:: INPUT DATA ::

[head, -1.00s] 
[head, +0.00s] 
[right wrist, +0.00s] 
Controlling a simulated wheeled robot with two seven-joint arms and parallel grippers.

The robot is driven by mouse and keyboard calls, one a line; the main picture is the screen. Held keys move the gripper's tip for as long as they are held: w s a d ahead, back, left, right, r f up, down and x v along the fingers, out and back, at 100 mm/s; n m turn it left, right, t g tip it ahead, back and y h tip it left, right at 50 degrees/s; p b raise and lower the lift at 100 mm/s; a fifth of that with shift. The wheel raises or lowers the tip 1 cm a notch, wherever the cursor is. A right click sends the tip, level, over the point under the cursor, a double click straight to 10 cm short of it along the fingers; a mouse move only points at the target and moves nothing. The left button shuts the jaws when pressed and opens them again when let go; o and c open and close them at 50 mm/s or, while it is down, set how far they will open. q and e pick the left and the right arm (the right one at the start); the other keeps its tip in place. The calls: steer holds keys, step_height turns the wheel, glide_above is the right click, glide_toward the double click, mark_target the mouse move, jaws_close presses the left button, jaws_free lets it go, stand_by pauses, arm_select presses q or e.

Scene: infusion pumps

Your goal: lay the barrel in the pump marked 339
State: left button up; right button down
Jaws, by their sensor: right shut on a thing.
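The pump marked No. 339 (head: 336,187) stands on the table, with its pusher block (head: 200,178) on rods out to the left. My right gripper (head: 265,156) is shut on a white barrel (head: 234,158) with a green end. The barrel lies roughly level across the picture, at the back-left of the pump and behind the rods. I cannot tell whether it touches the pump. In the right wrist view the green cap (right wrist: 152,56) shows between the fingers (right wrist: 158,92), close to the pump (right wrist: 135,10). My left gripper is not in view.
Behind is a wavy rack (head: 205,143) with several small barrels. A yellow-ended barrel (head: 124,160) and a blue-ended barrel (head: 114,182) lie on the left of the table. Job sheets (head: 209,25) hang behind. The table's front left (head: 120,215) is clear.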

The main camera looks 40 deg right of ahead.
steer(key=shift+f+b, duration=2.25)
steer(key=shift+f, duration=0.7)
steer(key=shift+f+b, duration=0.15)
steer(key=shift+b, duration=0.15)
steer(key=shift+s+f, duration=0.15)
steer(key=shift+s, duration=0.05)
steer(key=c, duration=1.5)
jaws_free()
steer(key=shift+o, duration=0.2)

:::
:: INPUT DATA ::

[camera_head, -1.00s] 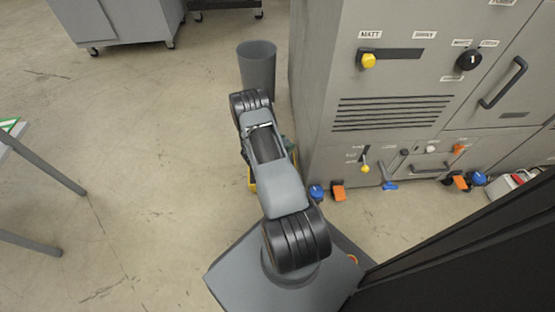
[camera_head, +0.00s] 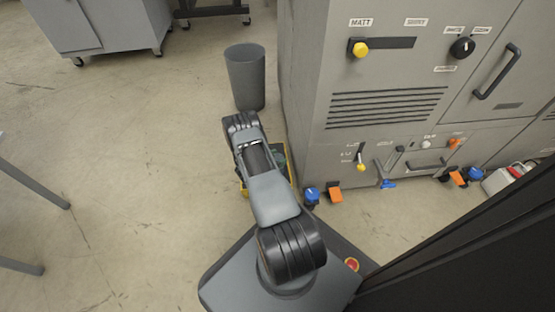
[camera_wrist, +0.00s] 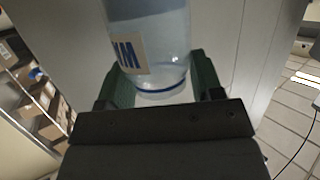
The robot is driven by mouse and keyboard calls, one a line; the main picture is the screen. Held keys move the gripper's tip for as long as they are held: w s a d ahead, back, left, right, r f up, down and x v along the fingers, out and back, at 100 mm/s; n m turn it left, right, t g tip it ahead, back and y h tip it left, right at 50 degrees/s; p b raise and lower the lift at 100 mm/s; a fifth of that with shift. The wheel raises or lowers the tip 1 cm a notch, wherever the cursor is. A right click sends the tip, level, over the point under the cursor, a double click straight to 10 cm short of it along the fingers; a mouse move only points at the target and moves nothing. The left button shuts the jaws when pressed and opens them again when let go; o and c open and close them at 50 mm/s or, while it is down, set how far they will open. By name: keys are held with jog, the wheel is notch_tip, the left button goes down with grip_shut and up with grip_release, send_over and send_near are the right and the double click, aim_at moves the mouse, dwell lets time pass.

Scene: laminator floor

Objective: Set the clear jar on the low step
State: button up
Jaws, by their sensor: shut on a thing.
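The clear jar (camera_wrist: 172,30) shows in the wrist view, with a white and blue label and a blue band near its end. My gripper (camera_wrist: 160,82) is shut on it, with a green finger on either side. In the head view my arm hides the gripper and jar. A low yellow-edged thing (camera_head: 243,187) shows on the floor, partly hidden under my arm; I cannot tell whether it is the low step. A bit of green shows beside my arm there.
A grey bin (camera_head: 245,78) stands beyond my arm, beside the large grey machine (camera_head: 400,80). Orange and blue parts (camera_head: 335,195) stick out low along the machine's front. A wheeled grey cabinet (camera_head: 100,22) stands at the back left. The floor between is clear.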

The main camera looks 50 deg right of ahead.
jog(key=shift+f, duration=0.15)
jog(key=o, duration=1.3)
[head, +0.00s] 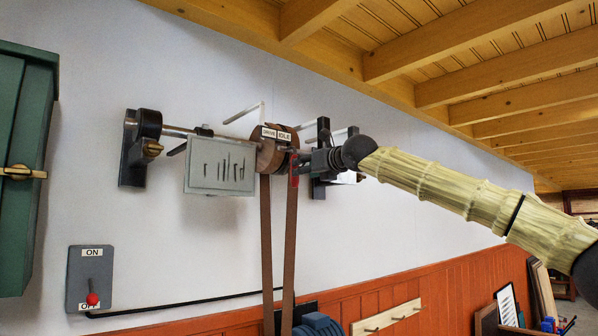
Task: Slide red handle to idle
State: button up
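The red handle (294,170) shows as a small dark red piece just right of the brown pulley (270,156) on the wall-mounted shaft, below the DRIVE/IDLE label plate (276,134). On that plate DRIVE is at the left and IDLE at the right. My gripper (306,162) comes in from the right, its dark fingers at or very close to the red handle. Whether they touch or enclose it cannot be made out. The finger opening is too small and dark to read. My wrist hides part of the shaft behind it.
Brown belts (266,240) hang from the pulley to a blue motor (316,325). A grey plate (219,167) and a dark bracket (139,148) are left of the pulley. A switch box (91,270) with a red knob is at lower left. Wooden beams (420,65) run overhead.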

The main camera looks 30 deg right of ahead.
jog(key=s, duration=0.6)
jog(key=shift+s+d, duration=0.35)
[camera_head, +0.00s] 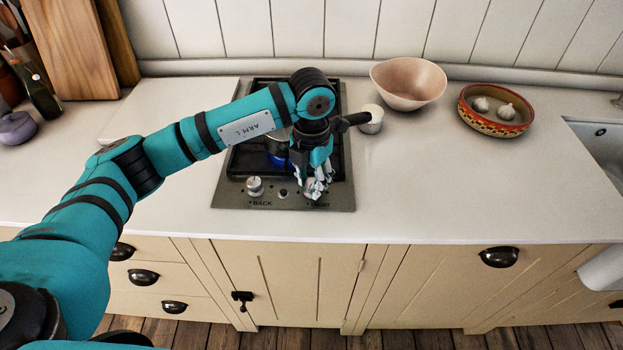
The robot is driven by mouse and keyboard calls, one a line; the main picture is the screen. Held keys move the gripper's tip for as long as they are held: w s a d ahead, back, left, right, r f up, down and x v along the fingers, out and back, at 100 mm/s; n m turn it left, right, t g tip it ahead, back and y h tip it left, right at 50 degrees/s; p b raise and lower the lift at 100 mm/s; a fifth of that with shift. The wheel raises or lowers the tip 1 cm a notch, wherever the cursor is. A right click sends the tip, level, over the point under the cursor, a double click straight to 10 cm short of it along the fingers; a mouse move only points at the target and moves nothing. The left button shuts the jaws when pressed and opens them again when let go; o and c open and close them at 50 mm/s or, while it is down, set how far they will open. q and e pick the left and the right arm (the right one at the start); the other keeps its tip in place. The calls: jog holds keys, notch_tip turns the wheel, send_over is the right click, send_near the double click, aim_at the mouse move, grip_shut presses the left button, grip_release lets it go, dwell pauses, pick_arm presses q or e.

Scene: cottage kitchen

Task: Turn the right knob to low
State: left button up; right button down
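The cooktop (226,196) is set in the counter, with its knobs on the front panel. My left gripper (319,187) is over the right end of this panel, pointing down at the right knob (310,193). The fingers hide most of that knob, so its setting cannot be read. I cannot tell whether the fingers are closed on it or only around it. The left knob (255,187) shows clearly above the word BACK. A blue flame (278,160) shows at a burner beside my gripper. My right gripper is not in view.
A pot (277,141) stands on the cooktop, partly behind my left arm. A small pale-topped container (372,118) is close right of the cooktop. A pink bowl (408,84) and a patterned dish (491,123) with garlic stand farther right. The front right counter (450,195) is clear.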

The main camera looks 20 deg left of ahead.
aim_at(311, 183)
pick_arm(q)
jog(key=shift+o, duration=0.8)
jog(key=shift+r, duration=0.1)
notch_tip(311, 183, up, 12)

:::

__DIRECTIONS__
Exactly and exclusively, reproduce the lines that start at the line containing "[head, -1.00s]" and end at the line containing "Controlling a simulated", inclusive of both.

__COMPLETED TASK__
[head, -1.00s] 
[head, +0.00s] 
[right wrist, +0.00s] 
Controlling a simulated wheeled robot with two seven-joint arms and parallel grippers.

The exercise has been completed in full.